PETITE HISTOIRE D’UNE GRANDE OEUVRE

La peur, Daniel Léveillé l’a ressentie vivement quand il a projeté de créer un solo pour Margie Gillis, déjà grande star de la danse, sur une version pour deux pianos du Sacre du printemps, célèbre composition d’Igor Stravinski maintes fois portée à la scène. Pendant un an, il écouta le disque plusieurs fois par jour, jusqu’à le briser pour mettre fin à l’obsession. C’est d’ailleurs la seule fois qu’il chorégraphiera si précisément sur de la musique.
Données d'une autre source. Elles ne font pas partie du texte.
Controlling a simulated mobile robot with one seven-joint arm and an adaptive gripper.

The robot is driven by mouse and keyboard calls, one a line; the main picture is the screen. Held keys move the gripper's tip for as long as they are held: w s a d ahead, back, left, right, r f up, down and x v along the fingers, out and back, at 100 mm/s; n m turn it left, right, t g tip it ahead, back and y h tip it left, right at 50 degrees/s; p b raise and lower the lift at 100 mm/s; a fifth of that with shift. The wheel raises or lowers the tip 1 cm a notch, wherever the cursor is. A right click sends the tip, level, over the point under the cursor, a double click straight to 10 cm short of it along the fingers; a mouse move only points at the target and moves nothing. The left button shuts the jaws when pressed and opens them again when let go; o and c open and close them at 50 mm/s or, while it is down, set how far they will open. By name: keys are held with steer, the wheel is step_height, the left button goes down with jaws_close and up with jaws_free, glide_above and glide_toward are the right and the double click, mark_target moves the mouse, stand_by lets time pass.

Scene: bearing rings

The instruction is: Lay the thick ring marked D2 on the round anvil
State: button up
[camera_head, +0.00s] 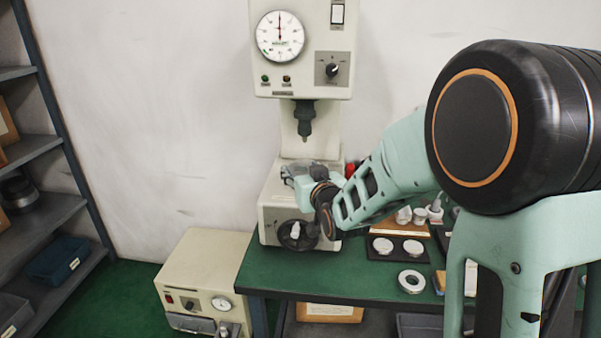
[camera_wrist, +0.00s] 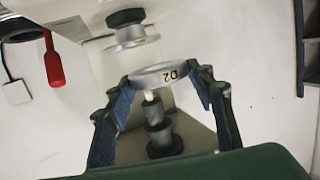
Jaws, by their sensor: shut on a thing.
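The thick ring marked D2 (camera_wrist: 152,78) is pale metal, with its label facing the wrist camera. My gripper (camera_wrist: 164,82) is shut on it, one blue-padded finger on each side. The wrist view looks upside down. The round anvil (camera_wrist: 128,40) is a silver disc on a dark stem, beyond the ring in that view, with a gap between them. The dark stepped indenter (camera_wrist: 162,135) has its light tip close to the ring's other side in the picture. In the head view my gripper (camera_head: 305,180) is at the press; ring and anvil cannot be made out there.
The press body (camera_head: 275,205) stands on the green table (camera_head: 345,275), with a dark handwheel (camera_head: 298,236) in front. A black tray (camera_head: 398,258) with two pale rings and a loose ring (camera_head: 411,281) lie to the right. A red handle (camera_wrist: 54,62) shows beside the anvil.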

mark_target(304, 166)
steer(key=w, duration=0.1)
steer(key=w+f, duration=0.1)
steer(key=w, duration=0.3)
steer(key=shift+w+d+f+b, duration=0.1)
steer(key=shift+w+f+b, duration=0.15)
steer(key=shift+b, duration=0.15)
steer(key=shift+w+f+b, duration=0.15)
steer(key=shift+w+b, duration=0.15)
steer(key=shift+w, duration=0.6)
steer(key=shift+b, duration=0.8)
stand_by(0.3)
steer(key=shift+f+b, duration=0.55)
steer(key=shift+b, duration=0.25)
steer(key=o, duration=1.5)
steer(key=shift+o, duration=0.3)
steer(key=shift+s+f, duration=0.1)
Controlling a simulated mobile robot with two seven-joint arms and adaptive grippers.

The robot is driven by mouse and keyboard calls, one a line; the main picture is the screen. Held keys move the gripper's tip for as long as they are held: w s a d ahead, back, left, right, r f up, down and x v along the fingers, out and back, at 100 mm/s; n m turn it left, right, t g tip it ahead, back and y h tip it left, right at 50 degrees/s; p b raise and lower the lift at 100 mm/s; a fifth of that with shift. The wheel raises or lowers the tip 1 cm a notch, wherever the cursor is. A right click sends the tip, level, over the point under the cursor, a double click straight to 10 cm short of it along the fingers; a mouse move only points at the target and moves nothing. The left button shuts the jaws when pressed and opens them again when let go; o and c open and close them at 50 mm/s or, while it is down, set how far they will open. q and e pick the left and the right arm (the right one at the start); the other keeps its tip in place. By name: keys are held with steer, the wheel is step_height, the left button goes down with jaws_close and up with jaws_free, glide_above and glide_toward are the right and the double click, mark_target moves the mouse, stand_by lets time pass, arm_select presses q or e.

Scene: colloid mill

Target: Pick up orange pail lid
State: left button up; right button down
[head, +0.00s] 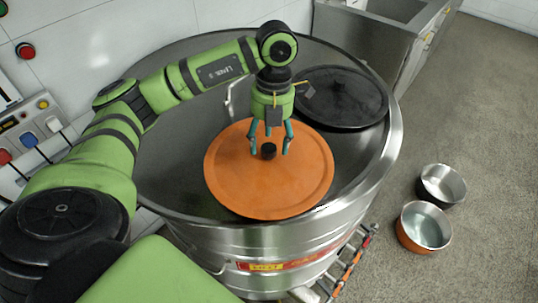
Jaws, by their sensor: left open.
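The orange pail lid (238,186) is a flat round disc with a small black knob (268,151) at its middle. It lies on the dark top of a large steel vat (163,170). My left gripper (270,148) points down over the lid with its teal fingers spread on either side of the knob. The gripper is open and holds nothing. I cannot tell whether the fingertips touch the lid. My right gripper is not in view.
A black round lid (342,98) lies behind on the vat top. A steel cabinet (362,40) stands behind. A control panel (28,135) is at left.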

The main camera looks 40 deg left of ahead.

Finalement, l’oeuvre deviendra quatre partitions solo dansées simultanément par trois femmes et un homme. "J’ai racheté le disque une veille de Noël où il régnait une atmosphère de fin du monde chez Eaton, avec tous ces gens qui cherchaient un cadeau à la dernière minute. C’est une énergie qu’on retrouve dans la pièce."

Créée en moins de cinq semaines, elle dure 33 minutes et ressemble à un marathon dont les danseurs sortent exsangues. "Même si la pièce n’est pas théâtrale, on peut y voir un sacrifice humain, reconnaît Daniel Léveillé. On ne peut donc pas faire l’économie de la folie, de la transe qui peut conduire à poser ce geste-là." Le fait que l’oeuvre soit dansée par quatre hommes – Frédéric Boivin, Mathieu Campeau, Justin Gionet et Emmanuel Proulx – ne change rien à son intensité. Interprété par Louise Bédard, le solo Trace no II, deuxième d’une série de six créés en 1989 sur la recherche du mouvement de l’émotion, expose, en 20 minutes, le goût du chorégraphe pour la répétition. "L’intérêt vient de l’observation des différences d’une seule et même chose répétée à l’infini." Une épreuve qui, parfois, peut conduire à l’extase.